⟨
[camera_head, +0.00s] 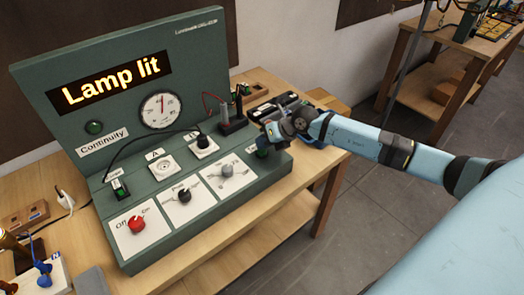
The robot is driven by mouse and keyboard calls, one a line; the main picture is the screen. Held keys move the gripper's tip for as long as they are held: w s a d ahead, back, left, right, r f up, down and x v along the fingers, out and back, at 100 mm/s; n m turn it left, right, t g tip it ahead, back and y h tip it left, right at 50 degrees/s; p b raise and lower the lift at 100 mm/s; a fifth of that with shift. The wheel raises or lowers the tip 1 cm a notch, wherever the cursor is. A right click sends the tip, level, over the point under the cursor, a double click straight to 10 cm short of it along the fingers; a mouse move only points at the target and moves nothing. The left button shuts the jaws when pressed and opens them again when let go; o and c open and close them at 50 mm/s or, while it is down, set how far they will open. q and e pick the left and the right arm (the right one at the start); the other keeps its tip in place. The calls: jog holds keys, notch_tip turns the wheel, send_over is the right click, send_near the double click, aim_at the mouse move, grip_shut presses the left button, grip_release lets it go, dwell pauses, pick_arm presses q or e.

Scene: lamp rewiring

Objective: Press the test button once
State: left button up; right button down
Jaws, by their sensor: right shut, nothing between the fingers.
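The green test panel (190,243) stands on a wooden table, and its display (110,83) reads "Lamp lit". My right gripper (264,142) is shut and empty, pointing down at the right end of the panel's sloping front. A small white label (250,149) shows beside its fingertips. The fingers cover the spot there, so I cannot make out a test button or tell whether they touch it. To the left are a grey knob (227,171), a black knob (183,195) and a red knob (137,225). My left gripper is not in view.
A round dial (160,109) and a green lamp marked Continuity (94,127) are on the upright board. A black cable runs from a plug (202,141) across the panel's left side. Probes (233,115) stand behind my gripper. A second table (445,60) is at right.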

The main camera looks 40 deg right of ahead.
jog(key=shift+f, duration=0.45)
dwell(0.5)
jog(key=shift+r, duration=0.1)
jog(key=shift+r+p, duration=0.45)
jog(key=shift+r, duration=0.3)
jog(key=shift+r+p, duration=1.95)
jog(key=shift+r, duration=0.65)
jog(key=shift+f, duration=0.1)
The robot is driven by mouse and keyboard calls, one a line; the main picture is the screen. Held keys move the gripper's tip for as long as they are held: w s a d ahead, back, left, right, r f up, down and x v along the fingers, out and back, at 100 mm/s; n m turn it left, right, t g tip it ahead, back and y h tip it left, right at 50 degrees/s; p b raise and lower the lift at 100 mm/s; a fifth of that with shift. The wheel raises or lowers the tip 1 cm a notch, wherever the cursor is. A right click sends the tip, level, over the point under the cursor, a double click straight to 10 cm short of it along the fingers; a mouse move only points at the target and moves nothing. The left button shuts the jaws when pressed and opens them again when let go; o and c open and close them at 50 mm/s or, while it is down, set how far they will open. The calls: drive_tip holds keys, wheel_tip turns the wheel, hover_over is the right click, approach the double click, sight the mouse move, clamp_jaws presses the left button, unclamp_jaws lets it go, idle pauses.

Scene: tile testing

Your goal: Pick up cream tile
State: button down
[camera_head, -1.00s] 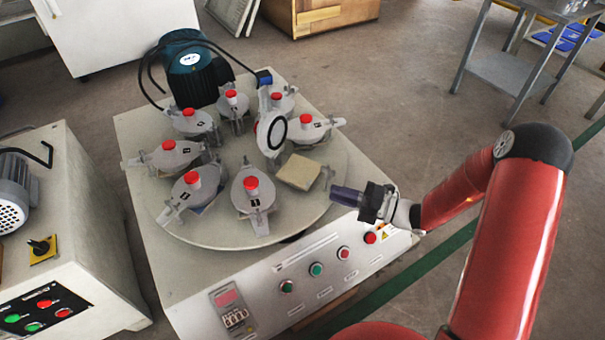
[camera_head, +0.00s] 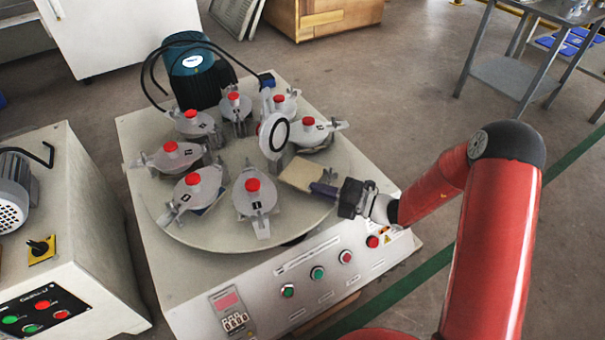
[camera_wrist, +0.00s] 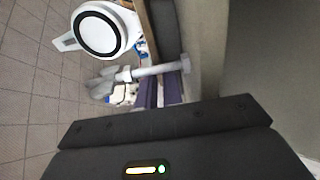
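The cream tile (camera_head: 303,173) is in the head view at the right side of the round turntable (camera_head: 218,228), in front of the raised ring-faced clamp lid (camera_head: 274,134). My gripper (camera_head: 321,189) is at the tile's near right edge, its dark purple fingers overlapping that edge. I cannot tell whether the tile lies flat on the turntable or is a little raised. In the wrist view, the purple fingers (camera_wrist: 160,92) show as two narrow strips close together. A broad greyish surface fills the right there; I cannot tell whether it is the tile.
Several grey clamps with red knobs stand around the turntable, one (camera_head: 252,196) left of the tile. A dark teal motor (camera_head: 194,70) stands behind. The control panel (camera_head: 318,272) with buttons runs along the front. A second machine (camera_head: 85,215) is at left.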

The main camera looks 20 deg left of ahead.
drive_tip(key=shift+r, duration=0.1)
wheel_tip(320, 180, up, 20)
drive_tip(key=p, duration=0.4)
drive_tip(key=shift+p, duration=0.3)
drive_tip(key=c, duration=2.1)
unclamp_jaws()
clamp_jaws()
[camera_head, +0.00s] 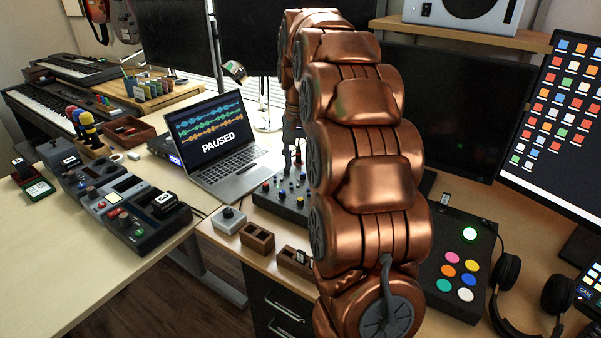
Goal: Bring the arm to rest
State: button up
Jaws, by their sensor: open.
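My copper arm rises through the middle of the view, bends at the top and comes down on its far side. My gripper (292,158) shows as a dark, narrow shape left of the arm, pointing down above the small mixer (268,198) with coloured knobs. It is partly hidden by my arm, and its fingers are small in the picture. It is open, and I see nothing held in it. I cannot tell how far above the mixer it is.
A laptop (222,152) reading "PAUSED" stands left of the gripper. A button pad (452,268) and headphones (505,275) lie to the right. Small wooden holders (257,238) sit near the front edge. Monitors (455,110) stand behind. The left desk (75,250) has bare room in front.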

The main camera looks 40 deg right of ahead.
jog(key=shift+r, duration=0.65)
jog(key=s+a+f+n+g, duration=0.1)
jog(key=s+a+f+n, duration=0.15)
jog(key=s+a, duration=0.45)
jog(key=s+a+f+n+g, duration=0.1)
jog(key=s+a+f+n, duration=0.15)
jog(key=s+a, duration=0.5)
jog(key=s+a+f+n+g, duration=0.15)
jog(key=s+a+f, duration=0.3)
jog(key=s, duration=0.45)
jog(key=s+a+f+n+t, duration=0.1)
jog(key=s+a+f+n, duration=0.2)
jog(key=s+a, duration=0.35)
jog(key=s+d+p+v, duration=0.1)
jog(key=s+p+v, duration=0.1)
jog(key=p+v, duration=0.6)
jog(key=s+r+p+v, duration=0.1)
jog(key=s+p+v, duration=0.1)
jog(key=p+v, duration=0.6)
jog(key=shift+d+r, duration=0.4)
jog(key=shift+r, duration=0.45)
⟩
◆ DESCRIPTION OF THE TASK: All preceding records should be duplicated verbatim, images excepted.

◆ SOLUTION:
[camera_head, +0.00s] 
The robot is driven by mouse and keyboard calls, one a line; the main picture is the screen. Held keys move the gripper's tip for as long as they are held: w s a d ahead, back, left, right, r f up, down and x v along the fingers, out and back, at 100 mm/s; n m turn it left, right, t g tip it ahead, back and y h tip it left, right at 50 degrees/s; p b raise and lower the lift at 100 mm/s; a fifth of that with shift. The wheel raises or lowers the tip 1 cm a notch, wherever the cursor is. A right click sends the tip, level, over the point under the cursor, a double click straight to 10 cm short of it along the fingers; a mouse move only points at the target and moves nothing. The left button shuts the jaws when pressed and opens them again when let go; o and c open and close them at 50 mm/s or, while it is down, set how far they will open. q and e pick the left and the right arm (the right one at the start); the other keeps its tip in place. The calls: jog holds keys, notch_tip turns the wheel, send_over is the right click, send_near the double click, aim_at the mouse move, grip_shut presses the left button, grip_release lets it go, dwell pauses, pick_arm presses q or e.

Scene: lamp rewiring

Objective: Press the test button once
State: left button up; right button down
Jaws, by their sensor: right shut, nothing between the fingers.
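The green test panel (190,243) stands on a wooden table, and its display (110,83) reads "Lamp lit". My right gripper (264,142) is shut and empty, pointing down at the right end of the panel's sloping front. A small white label (250,149) shows beside its fingertips. The fingers cover the spot there, so I cannot make out a test button or tell whether they touch it. To the left are a grey knob (227,171), a black knob (183,195) and a red knob (137,225). My left gripper is not in view.
A round dial (160,109) and a green lamp marked Continuity (94,127) are on the upright board. A black cable runs from a plug (202,141) across the panel's left side. Probes (233,115) stand behind my gripper. A second table (445,60) is at right.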

The main camera looks 40 deg right of ahead.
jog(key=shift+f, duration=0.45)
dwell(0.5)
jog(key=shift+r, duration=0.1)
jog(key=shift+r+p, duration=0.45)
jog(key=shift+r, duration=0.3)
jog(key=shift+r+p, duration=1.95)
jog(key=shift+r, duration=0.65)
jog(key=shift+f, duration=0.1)
The robot is driven by mouse and keyboard calls, one a line; the main picture is the screen. Held keys move the gripper's tip for as long as they are held: w s a d ahead, back, left, right, r f up, down and x v along the fingers, out and back, at 100 mm/s; n m turn it left, right, t g tip it ahead, back and y h tip it left, right at 50 degrees/s; p b raise and lower the lift at 100 mm/s; a fifth of that with shift. The wheel raises or lowers the tip 1 cm a notch, wherever the cursor is. A right click sends the tip, level, over the point under the cursor, a double click straight to 10 cm short of it along the fingers; a mouse move only points at the target and moves nothing. The left button shuts the jaws when pressed and opens them again when let go; o and c open and close them at 50 mm/s or, while it is down, set how far they will open. The calls: drive_tip holds keys, wheel_tip turns the wheel, hover_over is the right click, approach the double click, sight the mouse move, clamp_jaws presses the left button, unclamp_jaws lets it go, idle pauses.

Scene: tile testing

Your goal: Pick up cream tile
State: button down
[camera_head, -1.00s] 
[camera_head, +0.00s] 
[camera_wrist, +0.00s] 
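The cream tile (camera_head: 303,173) is in the head view at the right side of the round turntable (camera_head: 218,228), in front of the raised ring-faced clamp lid (camera_head: 274,134). My gripper (camera_head: 321,189) is at the tile's near right edge, its dark purple fingers overlapping that edge. I cannot tell whether the tile lies flat on the turntable or is a little raised. In the wrist view, the purple fingers (camera_wrist: 160,92) show as two narrow strips close together. A broad greyish surface fills the right there; I cannot tell whether it is the tile.
Several grey clamps with red knobs stand around the turntable, one (camera_head: 252,196) left of the tile. A dark teal motor (camera_head: 194,70) stands behind. The control panel (camera_head: 318,272) with buttons runs along the front. A second machine (camera_head: 85,215) is at left.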

The main camera looks 20 deg left of ahead.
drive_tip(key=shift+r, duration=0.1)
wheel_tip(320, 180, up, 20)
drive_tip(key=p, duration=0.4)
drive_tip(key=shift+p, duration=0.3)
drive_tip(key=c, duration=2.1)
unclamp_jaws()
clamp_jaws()
[camera_head, +0.00s] 
Goal: Bring the arm to rest
State: button up
Jaws, by their sensor: open.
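My copper arm rises through the middle of the view, bends at the top and comes down on its far side. My gripper (292,158) shows as a dark, narrow shape left of the arm, pointing down above the small mixer (268,198) with coloured knobs. It is partly hidden by my arm, and its fingers are small in the picture. It is open, and I see nothing held in it. I cannot tell how far above the mixer it is.
A laptop (222,152) reading "PAUSED" stands left of the gripper. A button pad (452,268) and headphones (505,275) lie to the right. Small wooden holders (257,238) sit near the front edge. Monitors (455,110) stand behind. The left desk (75,250) has bare room in front.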

The main camera looks 40 deg right of ahead.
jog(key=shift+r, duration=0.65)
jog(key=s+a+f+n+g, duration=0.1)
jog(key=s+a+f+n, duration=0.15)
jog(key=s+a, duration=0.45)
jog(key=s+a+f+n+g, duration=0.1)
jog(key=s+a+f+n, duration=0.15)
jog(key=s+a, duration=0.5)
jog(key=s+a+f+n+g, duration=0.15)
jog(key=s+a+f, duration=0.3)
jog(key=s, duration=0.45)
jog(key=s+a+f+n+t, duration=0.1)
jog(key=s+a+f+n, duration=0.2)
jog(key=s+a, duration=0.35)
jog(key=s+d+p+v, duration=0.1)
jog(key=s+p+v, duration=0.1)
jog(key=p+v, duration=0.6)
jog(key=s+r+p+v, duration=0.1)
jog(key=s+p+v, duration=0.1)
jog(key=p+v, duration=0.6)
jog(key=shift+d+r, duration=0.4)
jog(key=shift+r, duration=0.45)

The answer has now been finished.